Publicado em 29/06/2020
EMBARGOS INFRINGENTES E DE NULIDADE Nº 0001421-94.2014.4.03.6117/SP
2014.61.17.001421-6/SP
RELATOR : Desembargador Federal NINO TOLDO
EMBARGANTE : HEITOR FELIPPE reu/ré preso(a)
ADVOGADO : SP314641 JULIO CESAR MARTINS (Int.Pessoal)
EMBARGADO(A) : Justica Publica
ABSOLVIDO(A) : MARIA APARECIDA FATIMA PEREIRA
No. ORIG. : 00014219420144036117 1 Vr JAU/SP

EMENTA

PENAL E PROCESSUAL PENAL. EMBARGOS INFRINGENTES E DE NULIDADE. TENTATIVA DE ESTELIONATO MAJORADO. EMENDATIO LIBELLI. FALSIFICAÇÃO DE VÍNCULO EMPREGATÍCIO EM CTPS APRESENTADA EM AÇÃO PREVIDENCIÁRIA. CLASSIFICAÇÃO JURÍDICA DO FATO.
1. A divergência estabeleceu-se quanto à condenação do embargante pela prática do delito de estelionato majorado. O acórdão embargado, por maioria, manteve a condenação do réu, porém procedeu à alteração da classificação jurídica dos fatos (CPP, art. 383) para tentativa de estelionato.
2. É possível constatar, do exame dos autos, que o embargante tentou obter, em prejuízo do réu da ação previdenciária - INSS - vantagem indevida consistente na obtenção de benefício previdenciário. Para tanto, instruiu a petição inicial com cópia da Carteira de Trabalho e Previdência Social (CTPS) da segurada contendo vínculo empregatício falso, inserido anteriormente ao ajuizamento da ação.
3. Ainda que tenha sido possível ao juízo constatar, no curso da ação, que o vínculo empregatício inserido na CTPS era falso, diante do seu cotejo com a prova oral produzida durante a instrução processual e com documentos apresentados pelo INSS, tal fato não conduz à atipicidade da conduta praticada pelo embargante.
4. Prevalência dos votos vencedores.

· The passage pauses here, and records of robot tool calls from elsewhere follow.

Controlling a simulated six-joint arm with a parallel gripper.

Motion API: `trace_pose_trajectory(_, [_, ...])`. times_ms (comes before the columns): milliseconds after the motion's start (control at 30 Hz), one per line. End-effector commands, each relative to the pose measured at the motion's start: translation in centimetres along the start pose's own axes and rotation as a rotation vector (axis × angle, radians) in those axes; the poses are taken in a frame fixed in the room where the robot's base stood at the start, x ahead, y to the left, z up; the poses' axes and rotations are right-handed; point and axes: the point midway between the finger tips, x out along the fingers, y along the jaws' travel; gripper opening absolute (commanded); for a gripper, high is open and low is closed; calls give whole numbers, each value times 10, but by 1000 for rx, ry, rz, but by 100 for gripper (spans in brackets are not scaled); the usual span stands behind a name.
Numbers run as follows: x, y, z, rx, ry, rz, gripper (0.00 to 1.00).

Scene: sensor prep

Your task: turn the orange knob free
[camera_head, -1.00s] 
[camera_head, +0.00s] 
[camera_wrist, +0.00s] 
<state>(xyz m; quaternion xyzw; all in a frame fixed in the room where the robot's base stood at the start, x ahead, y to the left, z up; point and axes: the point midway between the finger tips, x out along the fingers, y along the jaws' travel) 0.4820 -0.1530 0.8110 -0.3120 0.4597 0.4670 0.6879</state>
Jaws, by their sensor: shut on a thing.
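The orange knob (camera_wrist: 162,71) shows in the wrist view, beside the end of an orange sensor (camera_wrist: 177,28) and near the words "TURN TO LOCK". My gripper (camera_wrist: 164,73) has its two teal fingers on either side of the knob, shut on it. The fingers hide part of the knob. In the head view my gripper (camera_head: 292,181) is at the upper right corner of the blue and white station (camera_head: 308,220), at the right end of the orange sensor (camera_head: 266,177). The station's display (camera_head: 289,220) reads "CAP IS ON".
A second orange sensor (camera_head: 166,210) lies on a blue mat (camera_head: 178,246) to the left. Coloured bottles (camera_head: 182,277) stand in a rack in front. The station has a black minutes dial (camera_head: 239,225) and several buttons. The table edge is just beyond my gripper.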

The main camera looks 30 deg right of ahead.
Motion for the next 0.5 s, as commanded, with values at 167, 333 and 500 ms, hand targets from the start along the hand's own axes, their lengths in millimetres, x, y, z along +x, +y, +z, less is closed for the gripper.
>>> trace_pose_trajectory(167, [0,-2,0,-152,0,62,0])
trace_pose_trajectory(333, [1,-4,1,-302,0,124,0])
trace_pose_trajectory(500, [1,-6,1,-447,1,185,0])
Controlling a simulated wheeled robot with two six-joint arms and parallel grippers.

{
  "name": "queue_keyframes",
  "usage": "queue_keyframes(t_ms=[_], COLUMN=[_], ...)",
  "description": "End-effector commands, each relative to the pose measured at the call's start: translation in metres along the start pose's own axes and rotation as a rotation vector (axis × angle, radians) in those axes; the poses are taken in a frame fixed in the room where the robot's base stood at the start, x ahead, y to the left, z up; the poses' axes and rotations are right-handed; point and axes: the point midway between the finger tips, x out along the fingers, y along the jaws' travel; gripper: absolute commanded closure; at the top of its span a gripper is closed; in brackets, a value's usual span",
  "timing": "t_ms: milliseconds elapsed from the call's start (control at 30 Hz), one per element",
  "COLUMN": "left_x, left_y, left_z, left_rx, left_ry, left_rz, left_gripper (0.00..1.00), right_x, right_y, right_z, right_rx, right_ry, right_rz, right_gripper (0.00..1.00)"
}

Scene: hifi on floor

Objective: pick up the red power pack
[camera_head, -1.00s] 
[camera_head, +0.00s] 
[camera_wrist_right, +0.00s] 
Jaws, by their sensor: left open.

Mantida a condenação do embargante, bem como a emendatio libelli procedida em segundo grau, que não foi objeto da divergência, ressalvado o entendimento do relator de que a tipificação correta do fato seria aquela constante da sentença, ou seja, o art. 304 do Código Penal.
5. Embargos infringentes e de nulidade não providos.

ACÓRDÃO

Vistos e relatados estes autos em que são partes as acima indicadas, decide a Egrégia Quarta Seção do Tribunal Regional Federal da 3ª Região, por maioria, NEGAR PROVIMENTO aos embargos infringentes e de nulidade, nos termos do relatório e voto que ficam fazendo parte integrante do presente julgado, vencido o Desembargador Federal Mauricio Kato, que dava provimento aos embargos.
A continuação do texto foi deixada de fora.